Das Zeitalter der Weltkriege
Im Ersten Weltkrieg führte der Einsatz von Panzern, U-Booten, Giftgas sowie die totale Kriegswirtschaft zu einem neuen Gesicht des Krieges. Feld- und Seeschlachten forderten Millionen Todesopfer und Abermillionen von Schwerverletzten.
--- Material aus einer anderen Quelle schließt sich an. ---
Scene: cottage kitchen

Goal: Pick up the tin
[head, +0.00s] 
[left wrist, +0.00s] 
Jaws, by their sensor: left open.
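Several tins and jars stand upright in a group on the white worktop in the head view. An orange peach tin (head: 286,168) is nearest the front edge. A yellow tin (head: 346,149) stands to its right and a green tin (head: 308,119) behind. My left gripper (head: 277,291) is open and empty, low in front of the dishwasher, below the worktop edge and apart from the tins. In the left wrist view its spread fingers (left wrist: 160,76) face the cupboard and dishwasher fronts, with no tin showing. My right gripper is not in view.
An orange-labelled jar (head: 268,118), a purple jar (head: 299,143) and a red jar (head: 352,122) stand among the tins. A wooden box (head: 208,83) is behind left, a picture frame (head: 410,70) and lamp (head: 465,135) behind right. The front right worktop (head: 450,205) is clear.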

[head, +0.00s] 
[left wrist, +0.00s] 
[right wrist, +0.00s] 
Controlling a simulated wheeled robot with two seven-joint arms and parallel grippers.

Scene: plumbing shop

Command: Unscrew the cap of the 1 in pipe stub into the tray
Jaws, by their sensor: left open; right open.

Die bisherige europäische Bündnis-, Gleichgewichts- und Vertragspolitik mit ihrer Doppelstrategie von Hochrüstung und Diplomatie war nicht zuletzt am Konkurrenzkampf um Kolonien gescheitert. Darum wurde vor allem auf Initiative des US-präsidenten Woodrow Wilson nach 1918 versucht, eine internationale Konfliktregelung zu institutionalisieren. Die Gründung des Völkerbunds stellte den Frieden als gemeinsames Ziel der Staaten heraus und gab dem Völkerrecht eine organisatorische Basis.
Der Briand-Kellogg-Pakt zur Ächtung des Angriffskrieges war ein weiterer Schritt, um nicht nur den Kriegsverlauf, sondern die Staatssouveränität bei der Entscheidung zum Krieg zu begrenzen und den Verteidigungskrieg international akzeptierten Kriterien zu unterwerfen.
Angesichts der neuen Kriegsqualität, die die Massenvernichtungsmittel bedeuteten, wurde ferner versucht, bestimmte als unnötig grausam verstandene Waffen zu ächten und zu verbieten. Dies gelang bis 1939 jedoch noch nicht, obwohl die prinzipielle juristische Handhabe dafür mit der Haager Landkriegsordnung gegeben war.
Der Aufstieg des Nationalsozialismus beendete diese Bemühungen. Systematisch ignorierte Adolf Hitler von 1933 bis 1939 die völkerrechtlichen Obligationen Deutschlands und bereitete seinen Eroberungs- und Vernichtungskrieg vor. Die Appeasement-Politik Großbritanniens scheiterte 1938 mit der deutschen Besetzung der Tschechei. Der Weg in den 2. Weltkrieg war damit frei.
Dieser begann wie der erste als konventioneller Krieg, wurde aber rasch und unaufhaltsam zum „totalen“ Krieg. Staatlich gelenkte Kriegswirtschaft, Kriegsrecht, allgemeine Wehrpflicht und Propagandaschlachten an der Heimatfront bezogen die Völker ganz und gar in die Kampfhandlungen ein. Die Mobilisierung aller nationalen Reserven für Kriegszwecke hob die Unterscheidung zwischen beteiligten Zivilisten und Kombattanten auf. Die Kriegsführung ignorierte das Völkerrecht.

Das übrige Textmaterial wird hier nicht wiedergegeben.